Soon after the revelations in late 2009 that Tiger Woods had been involved in extramarital sexual affairs with many women over a period of years, leading to the end of his marriage and the virtual collapse of his golf career, Fox News journalist Brit Hume made one of the most remarkable statements I’ve ever heard on a network news broadcast. Hume, speaking on live TV to an audience of millions, was asked how Tiger could recover from all of his troubles. Hume answered that Woods should become a Christian, because Jesus – and not Tiger’s self-professed Buddhist faith – offers forgiveness and redemption.

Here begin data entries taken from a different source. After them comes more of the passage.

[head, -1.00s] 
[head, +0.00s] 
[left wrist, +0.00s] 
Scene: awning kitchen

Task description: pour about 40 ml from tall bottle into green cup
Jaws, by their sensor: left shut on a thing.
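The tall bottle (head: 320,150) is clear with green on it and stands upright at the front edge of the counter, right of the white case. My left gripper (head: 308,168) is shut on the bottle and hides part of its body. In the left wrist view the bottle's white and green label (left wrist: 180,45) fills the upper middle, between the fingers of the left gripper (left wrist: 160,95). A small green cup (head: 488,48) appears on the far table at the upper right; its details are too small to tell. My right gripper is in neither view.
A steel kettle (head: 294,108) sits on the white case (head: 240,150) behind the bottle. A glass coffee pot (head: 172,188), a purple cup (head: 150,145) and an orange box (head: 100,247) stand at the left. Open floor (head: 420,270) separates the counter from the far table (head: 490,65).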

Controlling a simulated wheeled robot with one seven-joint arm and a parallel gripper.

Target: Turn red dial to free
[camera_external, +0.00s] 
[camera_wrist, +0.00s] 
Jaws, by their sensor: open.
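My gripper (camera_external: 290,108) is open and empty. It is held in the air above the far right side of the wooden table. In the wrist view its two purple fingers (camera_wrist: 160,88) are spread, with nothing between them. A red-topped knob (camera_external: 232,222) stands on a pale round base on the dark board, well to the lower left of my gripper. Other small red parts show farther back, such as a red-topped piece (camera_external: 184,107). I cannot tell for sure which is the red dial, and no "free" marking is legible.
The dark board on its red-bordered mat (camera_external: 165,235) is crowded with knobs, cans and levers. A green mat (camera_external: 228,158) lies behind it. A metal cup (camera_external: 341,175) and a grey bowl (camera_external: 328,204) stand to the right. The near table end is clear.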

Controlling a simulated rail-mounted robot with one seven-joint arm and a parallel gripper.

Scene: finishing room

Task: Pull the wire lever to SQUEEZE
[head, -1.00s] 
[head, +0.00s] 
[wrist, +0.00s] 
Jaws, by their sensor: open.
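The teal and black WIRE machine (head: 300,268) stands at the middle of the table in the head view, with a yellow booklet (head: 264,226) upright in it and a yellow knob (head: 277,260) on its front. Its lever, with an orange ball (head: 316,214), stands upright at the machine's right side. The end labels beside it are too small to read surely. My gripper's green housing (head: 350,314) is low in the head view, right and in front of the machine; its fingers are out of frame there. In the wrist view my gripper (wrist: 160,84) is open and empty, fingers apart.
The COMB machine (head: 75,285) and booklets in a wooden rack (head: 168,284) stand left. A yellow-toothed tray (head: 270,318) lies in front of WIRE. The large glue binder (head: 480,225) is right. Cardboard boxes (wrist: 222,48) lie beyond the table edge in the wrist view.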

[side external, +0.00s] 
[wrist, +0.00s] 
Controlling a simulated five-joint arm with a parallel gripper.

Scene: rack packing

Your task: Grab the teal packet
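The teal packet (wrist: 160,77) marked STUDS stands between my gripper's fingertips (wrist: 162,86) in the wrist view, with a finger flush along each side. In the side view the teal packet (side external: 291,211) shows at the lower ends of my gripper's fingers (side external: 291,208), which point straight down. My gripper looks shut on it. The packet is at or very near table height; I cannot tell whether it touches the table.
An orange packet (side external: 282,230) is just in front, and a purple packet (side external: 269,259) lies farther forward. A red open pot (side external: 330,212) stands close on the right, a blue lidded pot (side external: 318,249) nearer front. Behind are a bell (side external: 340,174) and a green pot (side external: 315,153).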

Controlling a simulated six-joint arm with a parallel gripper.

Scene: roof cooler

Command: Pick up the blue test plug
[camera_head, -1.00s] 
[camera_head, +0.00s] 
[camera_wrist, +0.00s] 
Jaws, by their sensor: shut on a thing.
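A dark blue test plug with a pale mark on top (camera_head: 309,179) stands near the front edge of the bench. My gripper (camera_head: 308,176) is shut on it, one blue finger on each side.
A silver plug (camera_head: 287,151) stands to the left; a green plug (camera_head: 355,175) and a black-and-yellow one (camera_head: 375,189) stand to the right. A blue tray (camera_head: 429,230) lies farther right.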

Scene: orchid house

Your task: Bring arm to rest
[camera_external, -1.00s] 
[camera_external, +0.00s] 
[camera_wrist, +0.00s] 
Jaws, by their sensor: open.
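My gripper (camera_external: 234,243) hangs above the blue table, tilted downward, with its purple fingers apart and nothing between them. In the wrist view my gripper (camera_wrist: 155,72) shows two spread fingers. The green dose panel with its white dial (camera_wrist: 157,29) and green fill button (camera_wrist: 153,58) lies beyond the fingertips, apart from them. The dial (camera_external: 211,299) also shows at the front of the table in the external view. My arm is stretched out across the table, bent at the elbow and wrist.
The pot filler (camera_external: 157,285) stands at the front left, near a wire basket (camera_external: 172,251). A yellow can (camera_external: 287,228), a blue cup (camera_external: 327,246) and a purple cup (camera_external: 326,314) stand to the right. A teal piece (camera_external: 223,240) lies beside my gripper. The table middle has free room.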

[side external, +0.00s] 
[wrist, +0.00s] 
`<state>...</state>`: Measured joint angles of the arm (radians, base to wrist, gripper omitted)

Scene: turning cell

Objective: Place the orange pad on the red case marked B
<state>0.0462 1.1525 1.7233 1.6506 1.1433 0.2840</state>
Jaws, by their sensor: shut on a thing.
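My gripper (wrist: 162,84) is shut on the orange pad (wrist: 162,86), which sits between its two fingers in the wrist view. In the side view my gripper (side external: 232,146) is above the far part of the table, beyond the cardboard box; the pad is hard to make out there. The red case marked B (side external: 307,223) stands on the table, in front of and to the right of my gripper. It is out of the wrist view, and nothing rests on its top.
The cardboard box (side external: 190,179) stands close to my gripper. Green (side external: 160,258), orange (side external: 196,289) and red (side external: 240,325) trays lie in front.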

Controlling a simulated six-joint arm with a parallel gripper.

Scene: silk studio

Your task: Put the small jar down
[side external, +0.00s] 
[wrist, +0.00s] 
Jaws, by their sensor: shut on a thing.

The response to what Hume said was just about what you might expect in today’s world. Some voices spoke up in support of him. But mostly, the responses were brutal and hateful. Every type of obscenity was hurled at him and at the God that he confessed. He was repeatedly and very publicly mocked. He was accused of being intolerant, of belittling other religions, of being insensitive to the very popular – but very wrong – idea that no single religion is any better than another. Brit Hume became the bad guy because he did nothing more – and nothing less – than express the God-given truth of his Christian faith. What he said was really no different than the words of Jesus from our Gospel lesson: “Repent and believe in the gospel.”
A few minutes ago I suggested that those six words from Mark 1:15 are a shorter but equally true “Gospel in a nutshell” as the longer version we know so very well from John 3:16. In closing, I’d like to suggest yet another and very much shorter “Gospel in a nutshell.” It occurs exactly 966 times in the 27 books of the New Testament, and it consists of just one word: Jesus. For those of us who have been called to faith … for those of us who repent and believe in the Gospel … it is the only word we need to know because it tells us everything we need to know about our salvation, about the eternal life that awaits us and about the God who loves us.